--- Requirements ---
Return a copy of every line in the records that includes the word "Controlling".

--- Source material ---

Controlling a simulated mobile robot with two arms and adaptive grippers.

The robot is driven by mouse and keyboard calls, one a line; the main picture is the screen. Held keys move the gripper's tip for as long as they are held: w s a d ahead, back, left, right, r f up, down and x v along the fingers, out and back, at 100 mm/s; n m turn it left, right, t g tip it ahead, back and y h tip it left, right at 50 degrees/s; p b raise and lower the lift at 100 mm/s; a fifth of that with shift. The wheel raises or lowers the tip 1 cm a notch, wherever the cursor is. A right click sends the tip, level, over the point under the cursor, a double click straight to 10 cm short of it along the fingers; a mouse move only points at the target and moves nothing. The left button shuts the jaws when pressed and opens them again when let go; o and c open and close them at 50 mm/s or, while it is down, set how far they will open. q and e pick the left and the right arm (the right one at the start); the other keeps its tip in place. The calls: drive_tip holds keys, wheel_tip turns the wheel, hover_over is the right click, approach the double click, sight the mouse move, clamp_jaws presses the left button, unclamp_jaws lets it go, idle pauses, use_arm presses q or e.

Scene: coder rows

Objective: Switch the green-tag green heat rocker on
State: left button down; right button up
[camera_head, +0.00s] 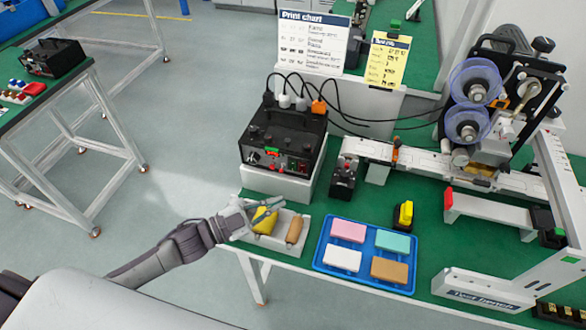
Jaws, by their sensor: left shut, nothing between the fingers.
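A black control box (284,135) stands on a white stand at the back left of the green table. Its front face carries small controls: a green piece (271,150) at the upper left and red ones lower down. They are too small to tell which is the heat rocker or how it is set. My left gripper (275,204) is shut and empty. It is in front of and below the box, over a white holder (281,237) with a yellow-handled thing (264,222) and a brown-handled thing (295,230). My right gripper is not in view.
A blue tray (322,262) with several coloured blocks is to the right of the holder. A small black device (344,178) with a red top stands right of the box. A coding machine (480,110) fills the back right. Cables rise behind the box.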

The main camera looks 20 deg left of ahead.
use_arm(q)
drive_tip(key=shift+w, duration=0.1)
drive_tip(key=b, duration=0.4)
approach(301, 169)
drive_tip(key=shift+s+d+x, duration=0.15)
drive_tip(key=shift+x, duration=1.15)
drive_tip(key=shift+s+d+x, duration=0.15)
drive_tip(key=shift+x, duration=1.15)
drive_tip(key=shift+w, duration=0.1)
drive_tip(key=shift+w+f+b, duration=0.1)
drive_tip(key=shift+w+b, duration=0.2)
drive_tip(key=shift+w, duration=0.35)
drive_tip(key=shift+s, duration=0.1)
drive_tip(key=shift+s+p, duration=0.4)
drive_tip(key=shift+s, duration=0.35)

---

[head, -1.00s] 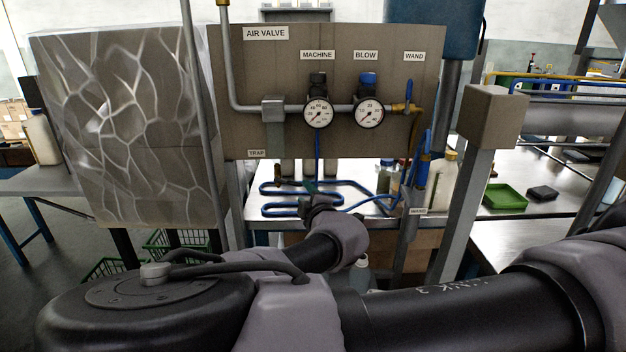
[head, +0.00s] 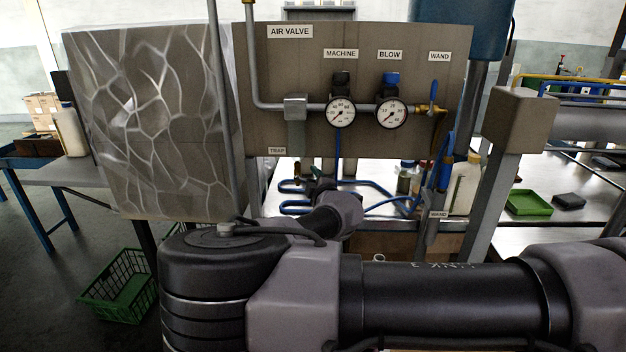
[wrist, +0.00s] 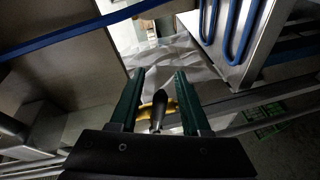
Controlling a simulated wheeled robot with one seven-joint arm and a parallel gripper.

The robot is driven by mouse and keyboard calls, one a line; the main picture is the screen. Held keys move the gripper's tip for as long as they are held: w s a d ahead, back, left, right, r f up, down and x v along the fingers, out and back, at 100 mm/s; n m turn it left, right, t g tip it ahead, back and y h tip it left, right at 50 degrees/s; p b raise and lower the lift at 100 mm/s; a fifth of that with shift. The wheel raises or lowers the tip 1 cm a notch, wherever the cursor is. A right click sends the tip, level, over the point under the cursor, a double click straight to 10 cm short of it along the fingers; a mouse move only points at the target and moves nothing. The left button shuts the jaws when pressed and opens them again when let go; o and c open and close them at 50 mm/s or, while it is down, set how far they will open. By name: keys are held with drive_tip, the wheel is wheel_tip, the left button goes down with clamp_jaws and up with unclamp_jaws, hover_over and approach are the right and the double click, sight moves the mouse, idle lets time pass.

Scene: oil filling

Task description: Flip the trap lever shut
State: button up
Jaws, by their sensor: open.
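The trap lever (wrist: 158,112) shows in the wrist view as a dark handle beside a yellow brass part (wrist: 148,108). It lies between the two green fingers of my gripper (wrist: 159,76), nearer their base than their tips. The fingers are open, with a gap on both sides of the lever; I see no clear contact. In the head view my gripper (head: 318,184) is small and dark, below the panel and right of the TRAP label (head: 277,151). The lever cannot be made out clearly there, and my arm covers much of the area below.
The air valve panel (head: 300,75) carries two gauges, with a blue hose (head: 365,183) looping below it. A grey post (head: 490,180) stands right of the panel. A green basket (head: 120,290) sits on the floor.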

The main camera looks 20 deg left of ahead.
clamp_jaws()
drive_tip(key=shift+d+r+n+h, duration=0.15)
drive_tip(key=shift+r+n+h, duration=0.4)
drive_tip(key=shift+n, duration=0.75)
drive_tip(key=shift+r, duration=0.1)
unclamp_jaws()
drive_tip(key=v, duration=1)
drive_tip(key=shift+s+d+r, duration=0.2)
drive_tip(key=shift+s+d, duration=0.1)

--- Exercise response ---
Controlling a simulated mobile robot with two arms and adaptive grippers.
Controlling a simulated wheeled robot with one seven-joint arm and a parallel gripper.

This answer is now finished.